> _PROBLEM DETAILS_
Please say how many lines of the listing hold "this", with no other words in the answer.

►

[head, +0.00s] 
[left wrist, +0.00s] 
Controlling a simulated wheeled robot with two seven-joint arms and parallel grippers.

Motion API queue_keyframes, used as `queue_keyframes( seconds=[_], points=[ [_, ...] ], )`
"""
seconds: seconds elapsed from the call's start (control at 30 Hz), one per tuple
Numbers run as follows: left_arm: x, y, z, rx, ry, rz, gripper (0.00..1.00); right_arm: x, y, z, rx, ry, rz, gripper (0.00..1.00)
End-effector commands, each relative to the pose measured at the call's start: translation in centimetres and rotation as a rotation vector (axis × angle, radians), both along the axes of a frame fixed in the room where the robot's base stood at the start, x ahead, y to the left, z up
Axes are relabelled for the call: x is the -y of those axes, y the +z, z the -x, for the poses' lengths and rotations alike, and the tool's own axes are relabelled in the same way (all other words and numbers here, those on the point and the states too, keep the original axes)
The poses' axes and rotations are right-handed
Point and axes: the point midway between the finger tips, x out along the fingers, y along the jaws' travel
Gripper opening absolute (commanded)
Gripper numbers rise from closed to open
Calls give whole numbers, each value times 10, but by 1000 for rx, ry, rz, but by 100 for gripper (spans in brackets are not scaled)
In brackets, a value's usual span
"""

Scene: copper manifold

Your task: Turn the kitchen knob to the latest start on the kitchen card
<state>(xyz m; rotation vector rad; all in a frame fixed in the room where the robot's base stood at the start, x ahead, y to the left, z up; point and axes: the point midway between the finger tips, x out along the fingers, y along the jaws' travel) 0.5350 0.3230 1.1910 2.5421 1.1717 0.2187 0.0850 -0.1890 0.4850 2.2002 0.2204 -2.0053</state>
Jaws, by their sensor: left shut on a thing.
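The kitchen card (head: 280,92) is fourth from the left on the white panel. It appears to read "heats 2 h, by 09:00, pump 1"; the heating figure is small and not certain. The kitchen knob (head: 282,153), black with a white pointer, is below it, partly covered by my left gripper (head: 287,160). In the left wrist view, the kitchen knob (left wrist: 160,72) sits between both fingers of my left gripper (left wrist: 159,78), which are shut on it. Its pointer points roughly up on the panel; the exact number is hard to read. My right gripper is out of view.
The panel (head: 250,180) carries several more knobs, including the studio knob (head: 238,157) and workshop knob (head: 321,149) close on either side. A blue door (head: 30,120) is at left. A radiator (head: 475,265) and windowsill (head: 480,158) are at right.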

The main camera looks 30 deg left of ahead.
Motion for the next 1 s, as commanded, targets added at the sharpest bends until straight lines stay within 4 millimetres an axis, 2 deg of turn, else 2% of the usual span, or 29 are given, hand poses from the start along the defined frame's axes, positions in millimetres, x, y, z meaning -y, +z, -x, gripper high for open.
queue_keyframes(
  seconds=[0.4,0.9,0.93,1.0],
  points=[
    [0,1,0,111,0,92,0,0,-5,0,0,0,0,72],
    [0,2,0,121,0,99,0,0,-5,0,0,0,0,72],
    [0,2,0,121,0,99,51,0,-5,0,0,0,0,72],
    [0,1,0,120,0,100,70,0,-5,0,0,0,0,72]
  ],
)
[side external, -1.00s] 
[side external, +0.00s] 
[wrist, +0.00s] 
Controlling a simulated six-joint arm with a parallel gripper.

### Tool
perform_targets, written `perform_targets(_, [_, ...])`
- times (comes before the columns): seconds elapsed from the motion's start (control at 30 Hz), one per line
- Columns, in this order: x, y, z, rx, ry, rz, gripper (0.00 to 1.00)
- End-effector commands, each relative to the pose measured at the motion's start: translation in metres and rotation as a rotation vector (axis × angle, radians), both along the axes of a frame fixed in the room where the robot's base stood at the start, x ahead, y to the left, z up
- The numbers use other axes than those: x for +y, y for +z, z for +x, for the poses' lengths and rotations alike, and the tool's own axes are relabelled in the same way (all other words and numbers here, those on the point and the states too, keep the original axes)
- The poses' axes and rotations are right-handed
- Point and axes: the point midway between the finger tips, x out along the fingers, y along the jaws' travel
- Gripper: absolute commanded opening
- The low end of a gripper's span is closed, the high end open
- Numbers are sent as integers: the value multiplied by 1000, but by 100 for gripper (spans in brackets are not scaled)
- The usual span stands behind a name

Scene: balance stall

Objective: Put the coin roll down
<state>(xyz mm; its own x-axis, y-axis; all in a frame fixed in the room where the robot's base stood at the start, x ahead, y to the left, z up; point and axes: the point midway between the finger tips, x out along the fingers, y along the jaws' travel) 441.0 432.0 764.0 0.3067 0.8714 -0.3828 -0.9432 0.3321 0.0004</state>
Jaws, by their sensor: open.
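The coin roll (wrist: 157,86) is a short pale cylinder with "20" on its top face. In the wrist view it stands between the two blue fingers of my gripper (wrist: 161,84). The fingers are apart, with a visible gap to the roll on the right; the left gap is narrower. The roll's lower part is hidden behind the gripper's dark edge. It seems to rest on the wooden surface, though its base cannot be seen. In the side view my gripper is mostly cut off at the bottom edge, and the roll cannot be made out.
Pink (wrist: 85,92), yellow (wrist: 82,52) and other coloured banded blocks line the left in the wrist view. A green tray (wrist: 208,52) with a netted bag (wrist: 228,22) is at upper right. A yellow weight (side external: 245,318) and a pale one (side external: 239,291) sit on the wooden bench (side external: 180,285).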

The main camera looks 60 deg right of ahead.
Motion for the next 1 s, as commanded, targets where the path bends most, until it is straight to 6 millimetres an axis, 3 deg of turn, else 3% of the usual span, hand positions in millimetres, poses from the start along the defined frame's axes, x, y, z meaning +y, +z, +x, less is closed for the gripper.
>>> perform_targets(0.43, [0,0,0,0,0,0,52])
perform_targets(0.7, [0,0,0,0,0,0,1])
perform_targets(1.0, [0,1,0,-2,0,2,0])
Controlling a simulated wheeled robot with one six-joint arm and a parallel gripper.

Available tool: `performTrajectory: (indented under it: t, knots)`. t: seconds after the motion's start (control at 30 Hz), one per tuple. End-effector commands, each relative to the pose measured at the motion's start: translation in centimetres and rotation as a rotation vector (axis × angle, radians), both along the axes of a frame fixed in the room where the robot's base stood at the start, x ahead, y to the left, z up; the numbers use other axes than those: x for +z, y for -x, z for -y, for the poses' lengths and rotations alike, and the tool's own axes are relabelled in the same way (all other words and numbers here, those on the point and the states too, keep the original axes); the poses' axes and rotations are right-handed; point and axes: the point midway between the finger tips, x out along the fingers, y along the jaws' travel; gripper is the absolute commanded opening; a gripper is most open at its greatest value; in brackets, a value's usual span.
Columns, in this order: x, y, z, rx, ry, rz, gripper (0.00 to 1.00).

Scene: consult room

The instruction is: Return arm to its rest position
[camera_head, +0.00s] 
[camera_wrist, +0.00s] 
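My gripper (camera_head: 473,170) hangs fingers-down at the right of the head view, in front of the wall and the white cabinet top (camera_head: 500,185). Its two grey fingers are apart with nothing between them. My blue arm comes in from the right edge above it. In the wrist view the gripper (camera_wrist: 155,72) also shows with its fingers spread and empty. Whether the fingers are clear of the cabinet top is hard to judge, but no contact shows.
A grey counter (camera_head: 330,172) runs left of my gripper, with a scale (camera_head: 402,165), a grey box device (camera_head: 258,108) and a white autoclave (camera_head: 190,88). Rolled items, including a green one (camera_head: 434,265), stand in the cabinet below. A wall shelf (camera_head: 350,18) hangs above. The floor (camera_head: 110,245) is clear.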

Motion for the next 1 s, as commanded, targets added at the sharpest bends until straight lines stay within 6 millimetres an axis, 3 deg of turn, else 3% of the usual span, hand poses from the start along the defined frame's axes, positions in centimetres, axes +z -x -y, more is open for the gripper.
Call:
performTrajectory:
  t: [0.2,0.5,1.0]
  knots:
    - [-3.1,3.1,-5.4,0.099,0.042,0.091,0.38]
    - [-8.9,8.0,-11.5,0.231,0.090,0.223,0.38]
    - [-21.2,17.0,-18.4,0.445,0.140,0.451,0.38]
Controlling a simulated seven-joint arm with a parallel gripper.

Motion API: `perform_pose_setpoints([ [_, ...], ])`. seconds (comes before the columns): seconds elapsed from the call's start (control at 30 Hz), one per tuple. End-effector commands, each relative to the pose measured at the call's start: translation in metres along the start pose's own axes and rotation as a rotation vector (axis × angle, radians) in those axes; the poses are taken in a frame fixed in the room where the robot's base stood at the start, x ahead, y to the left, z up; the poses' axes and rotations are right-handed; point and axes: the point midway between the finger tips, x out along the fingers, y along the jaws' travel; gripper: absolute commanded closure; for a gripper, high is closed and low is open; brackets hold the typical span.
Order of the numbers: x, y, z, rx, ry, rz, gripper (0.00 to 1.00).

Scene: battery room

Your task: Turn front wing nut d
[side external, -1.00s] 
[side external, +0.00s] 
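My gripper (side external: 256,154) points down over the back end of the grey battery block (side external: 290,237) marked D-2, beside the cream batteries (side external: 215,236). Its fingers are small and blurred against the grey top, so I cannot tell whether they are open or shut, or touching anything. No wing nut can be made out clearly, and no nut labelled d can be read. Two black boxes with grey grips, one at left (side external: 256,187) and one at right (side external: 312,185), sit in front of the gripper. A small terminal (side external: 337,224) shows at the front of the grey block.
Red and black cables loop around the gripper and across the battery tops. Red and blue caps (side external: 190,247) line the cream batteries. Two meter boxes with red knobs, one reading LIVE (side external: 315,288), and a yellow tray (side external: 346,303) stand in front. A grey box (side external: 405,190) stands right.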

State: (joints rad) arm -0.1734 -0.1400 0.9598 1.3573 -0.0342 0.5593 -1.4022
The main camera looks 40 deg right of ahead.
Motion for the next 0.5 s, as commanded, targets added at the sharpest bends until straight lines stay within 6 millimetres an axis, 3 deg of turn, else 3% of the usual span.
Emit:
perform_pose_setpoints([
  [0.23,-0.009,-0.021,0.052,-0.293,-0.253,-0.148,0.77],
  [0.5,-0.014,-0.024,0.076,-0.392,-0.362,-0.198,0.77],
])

◄

> _ANSWER_
2